▸ **TASK DETAILS**: From the listing below, pull out all lines with "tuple" in them.

═══ SUPPLIED RECORDS ═══

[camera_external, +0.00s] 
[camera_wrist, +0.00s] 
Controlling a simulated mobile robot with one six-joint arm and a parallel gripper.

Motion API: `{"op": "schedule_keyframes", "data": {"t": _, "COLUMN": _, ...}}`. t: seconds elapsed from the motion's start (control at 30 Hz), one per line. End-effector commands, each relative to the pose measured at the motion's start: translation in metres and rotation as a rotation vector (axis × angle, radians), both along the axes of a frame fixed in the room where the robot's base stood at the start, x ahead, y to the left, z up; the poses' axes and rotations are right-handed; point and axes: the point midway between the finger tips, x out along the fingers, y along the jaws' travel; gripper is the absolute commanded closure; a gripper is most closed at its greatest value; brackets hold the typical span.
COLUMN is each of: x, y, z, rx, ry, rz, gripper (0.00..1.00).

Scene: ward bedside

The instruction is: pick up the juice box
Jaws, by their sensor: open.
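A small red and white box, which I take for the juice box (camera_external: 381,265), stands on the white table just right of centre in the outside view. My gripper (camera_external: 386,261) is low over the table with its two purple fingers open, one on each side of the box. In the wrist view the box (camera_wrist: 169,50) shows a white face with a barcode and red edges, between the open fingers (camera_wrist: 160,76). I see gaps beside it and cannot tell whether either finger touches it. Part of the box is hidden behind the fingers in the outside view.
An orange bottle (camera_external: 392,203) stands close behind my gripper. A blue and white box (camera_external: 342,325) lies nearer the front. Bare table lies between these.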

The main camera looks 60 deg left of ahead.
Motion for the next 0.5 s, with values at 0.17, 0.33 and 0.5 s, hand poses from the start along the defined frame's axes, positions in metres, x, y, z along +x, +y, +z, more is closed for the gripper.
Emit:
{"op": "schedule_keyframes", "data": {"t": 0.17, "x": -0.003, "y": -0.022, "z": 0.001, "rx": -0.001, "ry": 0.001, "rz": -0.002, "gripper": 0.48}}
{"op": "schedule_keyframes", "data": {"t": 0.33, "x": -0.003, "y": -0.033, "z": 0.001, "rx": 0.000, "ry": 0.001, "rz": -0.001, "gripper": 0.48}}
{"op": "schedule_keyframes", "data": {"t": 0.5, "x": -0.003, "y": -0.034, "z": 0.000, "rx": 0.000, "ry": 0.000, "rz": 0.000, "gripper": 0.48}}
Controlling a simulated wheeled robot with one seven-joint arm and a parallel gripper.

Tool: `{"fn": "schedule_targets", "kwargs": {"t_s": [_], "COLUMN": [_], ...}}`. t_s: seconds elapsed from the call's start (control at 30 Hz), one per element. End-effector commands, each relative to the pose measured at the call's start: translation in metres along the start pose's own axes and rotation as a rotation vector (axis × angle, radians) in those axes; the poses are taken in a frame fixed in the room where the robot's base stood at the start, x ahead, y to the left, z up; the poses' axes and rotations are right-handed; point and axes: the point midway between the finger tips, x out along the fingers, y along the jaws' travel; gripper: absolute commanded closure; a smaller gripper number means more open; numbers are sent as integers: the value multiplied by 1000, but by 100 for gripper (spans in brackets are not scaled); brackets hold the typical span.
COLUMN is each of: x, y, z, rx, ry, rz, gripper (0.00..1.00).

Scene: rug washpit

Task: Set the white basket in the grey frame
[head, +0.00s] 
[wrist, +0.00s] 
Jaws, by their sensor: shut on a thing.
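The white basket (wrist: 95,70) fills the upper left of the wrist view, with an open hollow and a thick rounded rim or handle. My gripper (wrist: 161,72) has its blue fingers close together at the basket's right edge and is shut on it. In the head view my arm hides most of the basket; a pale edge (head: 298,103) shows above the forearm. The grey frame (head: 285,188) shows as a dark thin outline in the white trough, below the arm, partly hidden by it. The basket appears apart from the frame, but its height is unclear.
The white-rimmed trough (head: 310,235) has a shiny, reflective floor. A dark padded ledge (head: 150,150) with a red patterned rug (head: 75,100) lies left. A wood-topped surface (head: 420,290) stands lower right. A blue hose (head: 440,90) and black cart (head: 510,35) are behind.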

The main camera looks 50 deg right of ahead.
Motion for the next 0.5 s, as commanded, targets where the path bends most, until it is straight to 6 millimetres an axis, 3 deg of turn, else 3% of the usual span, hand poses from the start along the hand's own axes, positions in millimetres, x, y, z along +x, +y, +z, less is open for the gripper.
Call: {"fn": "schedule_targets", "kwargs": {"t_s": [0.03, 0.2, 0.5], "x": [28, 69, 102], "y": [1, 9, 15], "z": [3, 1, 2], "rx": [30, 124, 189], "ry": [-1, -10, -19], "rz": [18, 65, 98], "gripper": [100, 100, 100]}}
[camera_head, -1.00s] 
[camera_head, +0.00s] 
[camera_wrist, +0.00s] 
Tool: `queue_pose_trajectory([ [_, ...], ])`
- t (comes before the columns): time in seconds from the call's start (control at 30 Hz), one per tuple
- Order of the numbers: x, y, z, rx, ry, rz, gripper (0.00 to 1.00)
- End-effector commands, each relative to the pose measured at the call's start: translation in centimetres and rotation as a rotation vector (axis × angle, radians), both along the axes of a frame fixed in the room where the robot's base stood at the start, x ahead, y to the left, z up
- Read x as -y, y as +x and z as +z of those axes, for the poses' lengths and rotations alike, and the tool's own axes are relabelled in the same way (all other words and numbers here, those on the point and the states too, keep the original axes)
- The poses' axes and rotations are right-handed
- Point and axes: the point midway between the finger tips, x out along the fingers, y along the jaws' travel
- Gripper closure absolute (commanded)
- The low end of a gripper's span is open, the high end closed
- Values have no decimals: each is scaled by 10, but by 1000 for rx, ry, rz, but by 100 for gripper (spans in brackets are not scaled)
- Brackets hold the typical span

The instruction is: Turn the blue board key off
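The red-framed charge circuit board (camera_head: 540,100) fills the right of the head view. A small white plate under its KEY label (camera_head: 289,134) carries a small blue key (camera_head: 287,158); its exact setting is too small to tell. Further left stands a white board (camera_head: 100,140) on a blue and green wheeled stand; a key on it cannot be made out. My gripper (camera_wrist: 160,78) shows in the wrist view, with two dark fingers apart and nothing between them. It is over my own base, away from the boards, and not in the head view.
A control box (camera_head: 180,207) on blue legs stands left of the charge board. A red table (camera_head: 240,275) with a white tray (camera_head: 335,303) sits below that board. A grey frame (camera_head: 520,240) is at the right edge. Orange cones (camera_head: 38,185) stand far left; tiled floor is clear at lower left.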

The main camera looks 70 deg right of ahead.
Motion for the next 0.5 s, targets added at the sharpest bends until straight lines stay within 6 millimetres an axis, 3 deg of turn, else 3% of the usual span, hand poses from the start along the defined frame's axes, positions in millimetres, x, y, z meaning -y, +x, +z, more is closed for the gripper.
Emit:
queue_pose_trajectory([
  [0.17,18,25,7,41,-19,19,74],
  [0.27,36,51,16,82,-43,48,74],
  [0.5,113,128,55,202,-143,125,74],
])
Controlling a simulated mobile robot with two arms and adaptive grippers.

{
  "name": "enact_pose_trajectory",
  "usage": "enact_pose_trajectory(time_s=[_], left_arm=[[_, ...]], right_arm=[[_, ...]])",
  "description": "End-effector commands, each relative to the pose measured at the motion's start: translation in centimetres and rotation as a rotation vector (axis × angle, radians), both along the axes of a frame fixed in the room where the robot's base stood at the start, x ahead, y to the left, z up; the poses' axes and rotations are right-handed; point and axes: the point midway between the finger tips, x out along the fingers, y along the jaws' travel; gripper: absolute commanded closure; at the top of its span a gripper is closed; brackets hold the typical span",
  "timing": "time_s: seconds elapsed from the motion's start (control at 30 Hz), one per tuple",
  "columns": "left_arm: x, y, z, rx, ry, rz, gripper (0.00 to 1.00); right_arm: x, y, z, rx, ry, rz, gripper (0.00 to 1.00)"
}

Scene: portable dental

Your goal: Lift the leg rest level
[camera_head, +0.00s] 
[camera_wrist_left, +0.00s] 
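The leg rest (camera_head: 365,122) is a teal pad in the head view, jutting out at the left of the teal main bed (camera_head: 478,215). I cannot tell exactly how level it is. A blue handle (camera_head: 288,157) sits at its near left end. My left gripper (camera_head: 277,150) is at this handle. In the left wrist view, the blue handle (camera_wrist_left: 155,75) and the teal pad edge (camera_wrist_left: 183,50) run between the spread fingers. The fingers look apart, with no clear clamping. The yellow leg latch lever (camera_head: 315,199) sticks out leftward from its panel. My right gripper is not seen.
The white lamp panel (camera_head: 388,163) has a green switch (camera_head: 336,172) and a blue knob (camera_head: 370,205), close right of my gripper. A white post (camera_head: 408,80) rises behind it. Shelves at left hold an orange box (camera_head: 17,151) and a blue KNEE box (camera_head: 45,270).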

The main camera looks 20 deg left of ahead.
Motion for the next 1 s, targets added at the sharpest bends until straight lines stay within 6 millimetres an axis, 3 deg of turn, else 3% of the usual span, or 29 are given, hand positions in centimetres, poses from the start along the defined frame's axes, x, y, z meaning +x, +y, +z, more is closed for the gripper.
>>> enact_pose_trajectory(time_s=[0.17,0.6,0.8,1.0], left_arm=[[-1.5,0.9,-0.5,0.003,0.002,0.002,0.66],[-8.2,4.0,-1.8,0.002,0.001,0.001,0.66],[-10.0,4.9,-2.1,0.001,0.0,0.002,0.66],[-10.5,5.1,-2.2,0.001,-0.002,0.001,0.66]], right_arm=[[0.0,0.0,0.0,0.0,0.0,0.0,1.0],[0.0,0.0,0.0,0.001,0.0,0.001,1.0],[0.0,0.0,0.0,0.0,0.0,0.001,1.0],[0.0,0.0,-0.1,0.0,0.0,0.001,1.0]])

═══

▸ **OUTPUT**:
- t (comes before the columns): time in seconds from the call's start (control at 30 Hz), one per tuple
  "timing": "time_s: seconds elapsed from the motion's start (control at 30 Hz), one per tuple",

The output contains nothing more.